We have delivered high quality Language Services since 1985. Our interpreters and translators are hand-picked, to provide our clients with the best service available.
Having the peace of mind of working with true professionals alows you to focus on your tasks without worrying about the language barriers.
Owned and Operated by a Federally Certified Court Interpreter
Why should I use a Certified Professional?
EXECUTIVE ORDER 13166 on Equal Access for People with Limited English Proficiency
"In certain circumstances, failure to ensure that LEP persons can effectively participate in or benefit from federally assisted programs and activities may violate the prohibition under Title VI of the Civil Rights Act of 1964, 42 U.S.C. 2000d and Title VI regulations against national origin discrimination. The purpose of this policy guidance is to clarify the responsibilities of recipients of federal financial assistance from the National Archives and Records Administration (NARA) and assist them in fulfilling their responsibilities to limited English proficient (LEP) persons pursuant to Title VI of the Civil Rights Act of 1964 and implementing regulations. The policy guidance reiterates the longstanding position that, in order to avoid discrimination against LEP persons on the grounds of national origin, recipients must take reasonable steps to ensure that such persons have meaningful access to the programs, services, and information those recipients provide. See, e.g., 28 CFR 401-415."
US ex rel. Negron vs. New York, 434 F. 2d 386 (1970) Deemed Summary Interpreting Inadequate.
During a murder case, the prosecutor's interpreter provided the Spanish-speaking defendant with summaries of witness testimony in sessions lasting from 10 to 20 minutes. "However astute (the interpreter's) summaries may have been, they could not do service as a means by which Negron could understand the precise nature of the testimony against him."
Federal Reporter, second series, Volume 434.
EFREN R DIAZ vs STATE OF INDIANA.
The Indiana Supreme Court ordered the post-conviction court to hold a new hearing for a Mexican man who claimed he didn’t mean to plead guilty to two felonies and did so only because of faulty interpreting in court.
On July 7, 2004, Efren Diaz, whose native language is Spanish, was arrested and charged with two felony drug possession counts. His attorney used a bilingual individual to communicate with Diaz. The court appointed this person as the interpreter for the guilty plea hearing. She was a native English speaker but said she learned Spanish from her father and from staying in Mexico for a few months, that she had translated for courts "about 20 times in the last two or three years."
In January 2010, the Indiana Supreme Court heard arguments on the Diaz case, who claimed he did not understand that he had plead guilty to 2 charges instead of 1, due to faulty interpreting. The Court ruled 9 months later.

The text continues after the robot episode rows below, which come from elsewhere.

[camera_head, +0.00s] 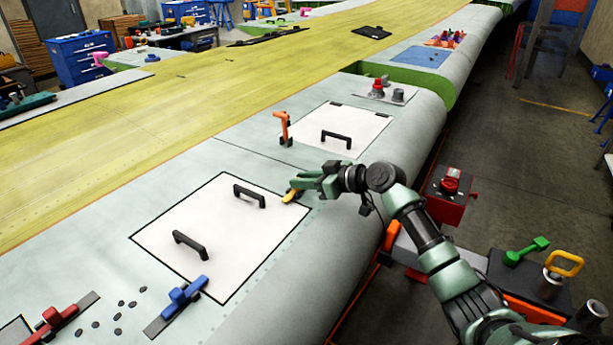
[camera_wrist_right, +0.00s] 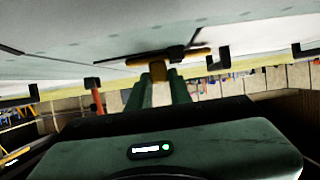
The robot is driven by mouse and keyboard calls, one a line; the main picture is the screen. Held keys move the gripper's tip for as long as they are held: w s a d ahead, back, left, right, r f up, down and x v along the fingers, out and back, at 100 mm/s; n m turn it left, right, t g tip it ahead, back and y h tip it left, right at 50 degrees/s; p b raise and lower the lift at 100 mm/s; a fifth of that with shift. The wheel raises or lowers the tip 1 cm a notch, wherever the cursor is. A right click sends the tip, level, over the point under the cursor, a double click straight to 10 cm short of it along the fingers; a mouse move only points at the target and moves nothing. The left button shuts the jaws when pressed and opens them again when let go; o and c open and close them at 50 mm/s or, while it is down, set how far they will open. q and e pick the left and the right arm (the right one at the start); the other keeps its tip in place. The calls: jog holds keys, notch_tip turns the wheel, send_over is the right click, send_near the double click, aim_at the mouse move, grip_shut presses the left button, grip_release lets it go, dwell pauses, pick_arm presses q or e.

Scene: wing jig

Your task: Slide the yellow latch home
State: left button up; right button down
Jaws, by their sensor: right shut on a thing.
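The yellow latch (camera_head: 291,195) sits at the right edge of a white panel (camera_head: 185,255) on the wing. My right gripper (camera_head: 297,186) reaches in from the right and is shut on the latch. In the right wrist view, the yellow latch (camera_wrist_right: 155,62) lies across the fingertips of my right gripper (camera_wrist_right: 158,80), with its stem between the two fingers. A dark strip shows beside the latch there. The fingers partly hide the latch in the head view. My left gripper is not in view.
The white panel has two black handles (camera_head: 249,195). A blue latch (camera_head: 187,290) and a red latch (camera_head: 52,322) are near the front left. An orange clamp (camera_head: 283,128) stands beyond, near a second white panel (camera_head: 350,118). The wing curves down on the right.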

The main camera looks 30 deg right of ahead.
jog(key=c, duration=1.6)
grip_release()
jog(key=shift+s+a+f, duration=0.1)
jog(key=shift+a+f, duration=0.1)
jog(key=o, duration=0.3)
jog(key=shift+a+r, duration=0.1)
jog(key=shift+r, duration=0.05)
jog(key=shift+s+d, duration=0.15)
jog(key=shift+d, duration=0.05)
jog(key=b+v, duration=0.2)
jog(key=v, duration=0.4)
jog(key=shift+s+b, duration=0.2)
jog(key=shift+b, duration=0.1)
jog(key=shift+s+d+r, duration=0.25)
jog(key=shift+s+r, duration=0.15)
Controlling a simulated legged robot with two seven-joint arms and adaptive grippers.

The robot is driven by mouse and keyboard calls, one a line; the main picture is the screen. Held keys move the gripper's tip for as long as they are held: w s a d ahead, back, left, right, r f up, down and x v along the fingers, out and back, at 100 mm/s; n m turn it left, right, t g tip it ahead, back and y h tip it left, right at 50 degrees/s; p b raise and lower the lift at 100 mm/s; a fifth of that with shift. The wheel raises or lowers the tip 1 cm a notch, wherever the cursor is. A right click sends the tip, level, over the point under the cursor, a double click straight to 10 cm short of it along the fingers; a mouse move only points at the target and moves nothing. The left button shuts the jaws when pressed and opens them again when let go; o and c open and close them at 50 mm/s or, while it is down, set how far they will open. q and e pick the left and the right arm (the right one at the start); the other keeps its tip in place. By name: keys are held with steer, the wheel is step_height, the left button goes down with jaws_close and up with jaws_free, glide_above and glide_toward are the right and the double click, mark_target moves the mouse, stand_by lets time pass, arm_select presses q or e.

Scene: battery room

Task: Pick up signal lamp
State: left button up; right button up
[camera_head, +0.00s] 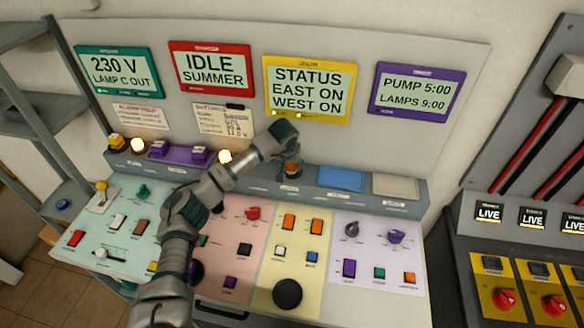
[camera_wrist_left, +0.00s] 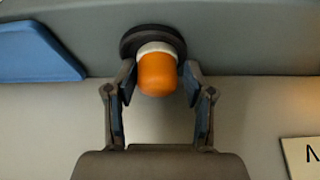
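The signal lamp, an orange cap with a white collar (camera_wrist_left: 157,74), sits in a round dark socket (camera_wrist_left: 152,38) on the console's raised grey ledge. In the head view the lamp (camera_head: 291,169) shows small and unlit, just below the end of my left arm. My left gripper (camera_wrist_left: 159,72) is open, with one finger on each side of the lamp and narrow gaps beside the cap. In the head view the left gripper (camera_head: 288,146) is at the ledge, its fingers hard to make out. My right gripper is not in view.
Two lit lamps (camera_head: 138,145) (camera_head: 224,156) stand farther left on the ledge, with purple blocks (camera_head: 180,153) between them. A blue pad (camera_head: 341,179) and a beige pad (camera_head: 395,186) lie to the right. Switches and knobs cover the sloping panel (camera_head: 320,270) below.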

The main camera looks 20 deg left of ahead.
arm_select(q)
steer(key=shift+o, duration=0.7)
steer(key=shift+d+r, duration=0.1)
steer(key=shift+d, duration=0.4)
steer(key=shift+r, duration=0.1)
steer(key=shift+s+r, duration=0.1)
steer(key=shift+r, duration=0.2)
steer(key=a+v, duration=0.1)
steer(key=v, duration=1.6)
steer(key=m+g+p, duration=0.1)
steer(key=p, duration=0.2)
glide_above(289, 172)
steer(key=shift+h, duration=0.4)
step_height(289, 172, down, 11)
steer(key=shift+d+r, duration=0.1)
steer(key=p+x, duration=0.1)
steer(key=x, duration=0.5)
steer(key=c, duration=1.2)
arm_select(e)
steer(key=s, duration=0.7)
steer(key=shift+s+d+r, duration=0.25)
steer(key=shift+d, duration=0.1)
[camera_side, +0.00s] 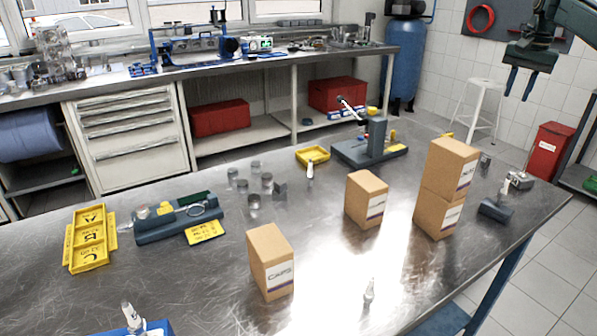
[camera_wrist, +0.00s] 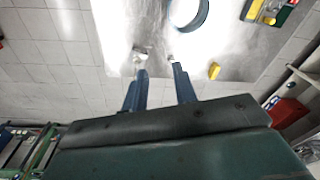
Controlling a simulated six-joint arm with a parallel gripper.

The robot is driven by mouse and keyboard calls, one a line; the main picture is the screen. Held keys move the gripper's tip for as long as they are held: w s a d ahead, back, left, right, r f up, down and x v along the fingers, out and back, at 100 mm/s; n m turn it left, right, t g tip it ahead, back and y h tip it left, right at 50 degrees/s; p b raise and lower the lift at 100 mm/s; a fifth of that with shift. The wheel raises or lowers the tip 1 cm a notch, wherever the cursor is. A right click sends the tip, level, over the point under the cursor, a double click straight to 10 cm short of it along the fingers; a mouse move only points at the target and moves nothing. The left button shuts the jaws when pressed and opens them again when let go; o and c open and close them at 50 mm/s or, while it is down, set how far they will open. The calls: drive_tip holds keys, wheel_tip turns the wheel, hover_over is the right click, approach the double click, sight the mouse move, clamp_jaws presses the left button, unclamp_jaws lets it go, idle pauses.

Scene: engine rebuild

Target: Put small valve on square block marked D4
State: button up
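My gripper (camera_side: 521,82) hangs high at the upper right in the side view, pointing down, well above the bench. In the wrist view its two blue fingers (camera_wrist: 160,72) are apart with nothing between them. I cannot tell a small valve for certain; a small pale upright piece (camera_side: 369,291) stands at the front of the bench, and another (camera_side: 310,172) stands near the middle. No D4 mark is readable. A small dark block (camera_side: 495,211) lies near the right edge, with a metallic part (camera_side: 519,181) behind it.
Cardboard boxes stand on the metal bench: one at the front (camera_side: 270,262), one at mid-bench (camera_side: 366,199), and a stack of two (camera_side: 446,186). A yellow lettered tray (camera_side: 88,238) and dark fixture (camera_side: 178,220) are left. A dark stand (camera_side: 377,140) is at the back.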

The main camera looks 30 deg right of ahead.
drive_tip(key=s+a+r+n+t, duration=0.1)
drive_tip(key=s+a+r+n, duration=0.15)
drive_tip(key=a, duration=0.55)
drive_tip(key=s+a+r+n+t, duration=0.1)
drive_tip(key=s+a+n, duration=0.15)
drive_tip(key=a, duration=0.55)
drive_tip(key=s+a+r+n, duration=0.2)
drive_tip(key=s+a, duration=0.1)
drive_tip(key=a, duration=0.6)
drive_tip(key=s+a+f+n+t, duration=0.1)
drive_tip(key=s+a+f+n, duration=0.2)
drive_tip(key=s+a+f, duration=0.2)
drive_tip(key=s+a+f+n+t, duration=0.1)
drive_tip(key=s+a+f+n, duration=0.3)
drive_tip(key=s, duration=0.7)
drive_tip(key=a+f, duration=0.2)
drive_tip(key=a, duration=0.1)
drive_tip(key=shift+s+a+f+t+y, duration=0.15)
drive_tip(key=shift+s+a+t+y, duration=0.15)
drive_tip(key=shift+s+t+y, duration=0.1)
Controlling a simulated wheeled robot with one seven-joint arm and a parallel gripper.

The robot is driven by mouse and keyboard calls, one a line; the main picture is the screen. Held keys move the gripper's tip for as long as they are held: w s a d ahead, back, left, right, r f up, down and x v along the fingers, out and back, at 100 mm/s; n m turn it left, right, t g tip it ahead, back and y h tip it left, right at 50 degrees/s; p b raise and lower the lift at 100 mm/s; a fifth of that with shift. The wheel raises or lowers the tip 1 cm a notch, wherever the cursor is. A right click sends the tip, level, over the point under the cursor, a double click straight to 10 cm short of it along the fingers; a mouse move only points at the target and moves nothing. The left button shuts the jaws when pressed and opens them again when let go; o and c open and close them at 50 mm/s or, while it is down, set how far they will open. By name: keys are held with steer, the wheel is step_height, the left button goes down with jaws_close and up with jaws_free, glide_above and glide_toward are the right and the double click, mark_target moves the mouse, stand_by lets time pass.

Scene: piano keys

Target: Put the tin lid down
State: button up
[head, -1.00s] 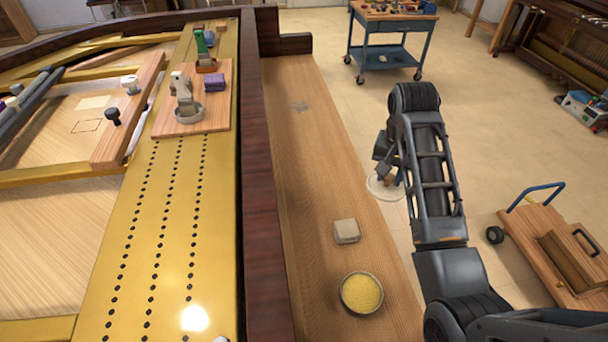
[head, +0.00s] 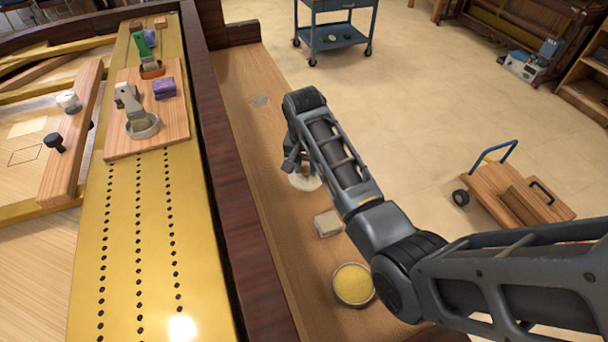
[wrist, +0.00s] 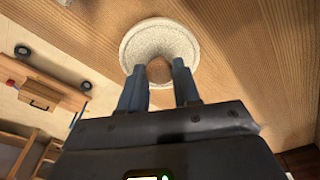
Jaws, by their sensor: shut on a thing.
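The tin lid is a pale, speckled disc with a brown knob; it shows in the wrist view (wrist: 160,36) and partly behind my arm in the head view (head: 306,183). My gripper (wrist: 159,72) is shut on the knob, one finger on each side. The gripper is mostly hidden by my arm in the head view. The lid is over the wooden ledge (head: 245,142), flat side down. I cannot tell whether it touches the wood. A round tin (head: 337,297) with yellow contents stands open on the ledge, nearer to me.
A beige block (head: 328,223) lies between lid and tin. A dark raised rim (head: 222,190) bounds the ledge on the left. The floor drops away on the right.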

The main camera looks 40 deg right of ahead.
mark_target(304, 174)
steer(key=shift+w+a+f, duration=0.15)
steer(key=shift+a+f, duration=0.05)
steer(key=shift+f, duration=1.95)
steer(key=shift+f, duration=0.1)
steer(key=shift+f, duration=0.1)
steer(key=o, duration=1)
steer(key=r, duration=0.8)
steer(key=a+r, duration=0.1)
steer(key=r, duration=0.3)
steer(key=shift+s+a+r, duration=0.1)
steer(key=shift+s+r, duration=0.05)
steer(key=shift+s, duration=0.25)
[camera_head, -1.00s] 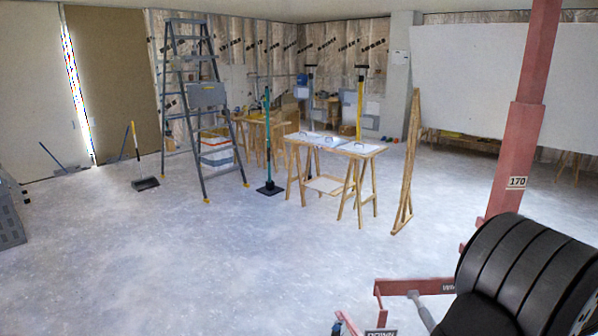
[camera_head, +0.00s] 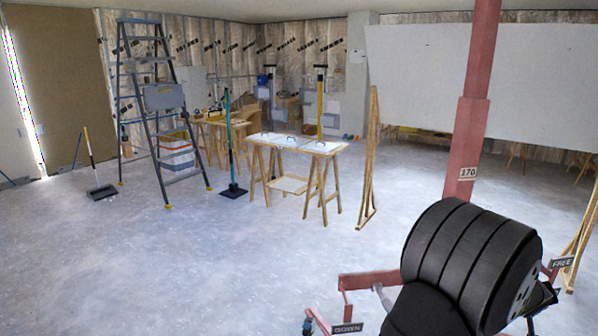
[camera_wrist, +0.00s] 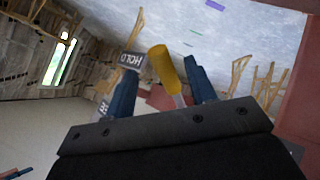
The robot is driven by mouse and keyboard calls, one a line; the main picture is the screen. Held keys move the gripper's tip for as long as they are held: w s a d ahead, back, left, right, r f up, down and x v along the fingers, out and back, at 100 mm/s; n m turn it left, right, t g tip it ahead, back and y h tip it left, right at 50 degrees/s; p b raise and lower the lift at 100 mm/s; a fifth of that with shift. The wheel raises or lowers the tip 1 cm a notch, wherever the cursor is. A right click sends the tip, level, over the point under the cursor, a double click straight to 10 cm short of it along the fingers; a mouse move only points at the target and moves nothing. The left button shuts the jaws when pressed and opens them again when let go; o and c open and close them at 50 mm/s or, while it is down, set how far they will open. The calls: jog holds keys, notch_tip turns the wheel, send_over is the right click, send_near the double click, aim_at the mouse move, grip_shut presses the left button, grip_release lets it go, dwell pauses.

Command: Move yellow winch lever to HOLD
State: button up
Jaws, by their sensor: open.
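In the wrist view the yellow winch lever (camera_wrist: 164,70) has a rounded yellow grip on a thin grey stem. My gripper (camera_wrist: 160,68) is open, its two blue fingers standing either side of the grip. I see gaps on both sides, and I cannot tell how deep the grip sits between them. A HOLD label (camera_wrist: 131,60) appears upside down by the left fingertip. A second label (camera_wrist: 103,108), partly hidden, is lower left. In the head view my dark arm hides the gripper and the yellow lever. A FREE label (camera_head: 562,263) and a DOWN label (camera_head: 347,328) show around it.
A red mast (camera_head: 466,150) marked 170 rises behind my arm, with a red bar (camera_head: 368,279) low down. A wooden prop frame (camera_head: 371,160), a trestle table (camera_head: 297,145) and a stepladder (camera_head: 160,110) stand farther back. The floor (camera_head: 230,270) on the left is clear.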

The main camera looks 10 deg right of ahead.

The State had emphasized Mr. Diaz had repeatedly stated that he understood what the non-certified individual was saying during his hearings, to which the Court replied:
“Although Diaz answered that he did not, one may fully understand and even acknowledge to others an understanding of what is in actuality an inaccurate interpretation of the proceedings. Put another way, one can understand perfectly the words spoken by an interpreter who tells you the wrong thing,” wrote Chief Justice Randall T. Shepard."